LONDON Motorola Inc. is preparing to discuss a large-volume printed electronics manufacturing program that is in the works there.
Although Motorola (Schaumberg Ill.) has divested itself of its semiconductor division through the creation of Freescale Semiconductor Inc., its focus on mobile phones makes printed electronics a topic of continued interest. The technology could be used to print circuitry on cases to help with ultrathin mobile phone form factors and also for such applications as RFID tracking and smart point-of-sale packaging.
Paul Brazis, a senior staff engineer working on printed electronic technologies at Motorola is due to present an overview paper on Motorola's printed electronics programs at the Organic Electronics Conference due to be held in Frankfurt, Germany, September 25 to 27. And Jad Rasul is due to present a technical paper on an organic nanocomposite gate insulator for use with printed electronics at Printed Electronics USA in December 2006.
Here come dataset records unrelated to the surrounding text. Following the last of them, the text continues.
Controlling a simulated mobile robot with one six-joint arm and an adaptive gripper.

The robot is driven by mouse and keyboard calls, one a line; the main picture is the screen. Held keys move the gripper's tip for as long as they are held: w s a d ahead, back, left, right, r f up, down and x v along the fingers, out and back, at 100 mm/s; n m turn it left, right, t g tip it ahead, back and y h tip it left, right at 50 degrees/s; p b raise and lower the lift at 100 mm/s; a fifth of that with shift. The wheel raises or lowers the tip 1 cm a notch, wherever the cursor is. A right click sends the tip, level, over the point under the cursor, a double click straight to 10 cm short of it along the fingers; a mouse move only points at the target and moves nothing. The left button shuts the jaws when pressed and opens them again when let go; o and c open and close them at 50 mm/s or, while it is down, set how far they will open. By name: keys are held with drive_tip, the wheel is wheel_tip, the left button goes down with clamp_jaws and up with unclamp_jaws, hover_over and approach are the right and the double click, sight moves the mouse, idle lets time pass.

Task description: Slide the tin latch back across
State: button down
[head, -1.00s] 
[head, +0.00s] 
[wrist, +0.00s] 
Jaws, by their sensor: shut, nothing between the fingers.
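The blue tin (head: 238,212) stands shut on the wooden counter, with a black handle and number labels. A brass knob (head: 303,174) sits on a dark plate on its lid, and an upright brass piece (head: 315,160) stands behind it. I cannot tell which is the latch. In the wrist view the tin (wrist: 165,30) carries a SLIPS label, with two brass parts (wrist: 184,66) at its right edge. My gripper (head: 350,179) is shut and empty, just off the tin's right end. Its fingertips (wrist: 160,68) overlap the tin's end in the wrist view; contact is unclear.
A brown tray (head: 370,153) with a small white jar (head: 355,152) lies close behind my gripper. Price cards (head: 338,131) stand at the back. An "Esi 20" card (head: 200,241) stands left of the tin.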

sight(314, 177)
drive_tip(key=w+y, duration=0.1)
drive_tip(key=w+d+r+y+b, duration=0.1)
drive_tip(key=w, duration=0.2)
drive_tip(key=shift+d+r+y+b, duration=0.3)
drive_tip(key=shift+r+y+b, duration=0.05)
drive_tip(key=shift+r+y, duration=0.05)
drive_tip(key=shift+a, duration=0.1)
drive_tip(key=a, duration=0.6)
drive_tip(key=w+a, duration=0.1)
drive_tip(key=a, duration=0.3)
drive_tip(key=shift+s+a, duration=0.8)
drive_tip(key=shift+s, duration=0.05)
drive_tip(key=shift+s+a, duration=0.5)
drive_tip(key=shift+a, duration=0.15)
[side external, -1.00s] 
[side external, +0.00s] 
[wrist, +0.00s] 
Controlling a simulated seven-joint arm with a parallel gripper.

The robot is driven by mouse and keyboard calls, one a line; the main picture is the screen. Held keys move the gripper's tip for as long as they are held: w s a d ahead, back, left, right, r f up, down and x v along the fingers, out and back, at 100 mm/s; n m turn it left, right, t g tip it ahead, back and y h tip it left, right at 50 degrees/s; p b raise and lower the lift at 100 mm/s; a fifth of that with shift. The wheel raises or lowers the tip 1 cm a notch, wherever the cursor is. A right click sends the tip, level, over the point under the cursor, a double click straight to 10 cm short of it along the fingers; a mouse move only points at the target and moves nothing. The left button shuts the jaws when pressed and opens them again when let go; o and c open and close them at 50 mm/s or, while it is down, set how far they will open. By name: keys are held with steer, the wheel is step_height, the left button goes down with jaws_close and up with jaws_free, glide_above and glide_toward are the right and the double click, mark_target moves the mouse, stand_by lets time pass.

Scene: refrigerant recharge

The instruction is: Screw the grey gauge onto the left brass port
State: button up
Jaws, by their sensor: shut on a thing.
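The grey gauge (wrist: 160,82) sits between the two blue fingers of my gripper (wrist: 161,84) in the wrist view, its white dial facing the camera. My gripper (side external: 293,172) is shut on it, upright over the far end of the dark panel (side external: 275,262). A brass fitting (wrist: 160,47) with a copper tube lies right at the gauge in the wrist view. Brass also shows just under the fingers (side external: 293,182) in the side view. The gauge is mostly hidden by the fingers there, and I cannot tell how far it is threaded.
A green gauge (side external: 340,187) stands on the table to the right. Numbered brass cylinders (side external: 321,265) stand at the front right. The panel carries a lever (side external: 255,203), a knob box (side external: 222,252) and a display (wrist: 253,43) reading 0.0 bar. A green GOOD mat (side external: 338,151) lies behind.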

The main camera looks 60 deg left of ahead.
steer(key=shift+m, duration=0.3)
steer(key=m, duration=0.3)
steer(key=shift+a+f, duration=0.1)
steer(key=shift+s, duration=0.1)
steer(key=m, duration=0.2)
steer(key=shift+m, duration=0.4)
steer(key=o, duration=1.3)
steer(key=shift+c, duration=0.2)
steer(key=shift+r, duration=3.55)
Motorola has been conducting R&D on printed electronics for many years and was the sponsor of an Advanced Technology Program at the U.S. National Institute of Standards and Technology called "Printed organic ASICs: a disruptive technology". In that program, which ran from November 2000 to October 2005, the brief was to develop the organic materials and processing technologies to allow the low-cost production of ASICs and large-area electronic devices such as displays.
Motorola teamed with Dow Chemical Company (Midland, Mich.) and PARC Inc. (Palo Alto, Calif.), a subsidiary of Xerox Corp. on that $15 million project, according to NIST.
In addition, Motorola is developing the world’s first all-printed semiconductor circuit made using graphic arts technologies, according to the "physical realization" section of the Motorola Labs website. That technology is about to result in commercial, all-printed electronics products, including promotional materials such as emissive-light posters and printed RFID tags, according to Motorola Labs.
At OEC Brazis is scheduled to provide delegates with an introduction to recent progress in Motorola's large-volume print manufacturing program and provide an overview of the remaining materials and equipment challenges for printed electronics.
Polymer light emitting diode developer, Cambridge Display Technology Ltd. (Cambridge, England), is also due to present at OEC. CDT has announced that is has begun collaborative work on a metal deposition project which is expected to be useful in the field of flexible displays.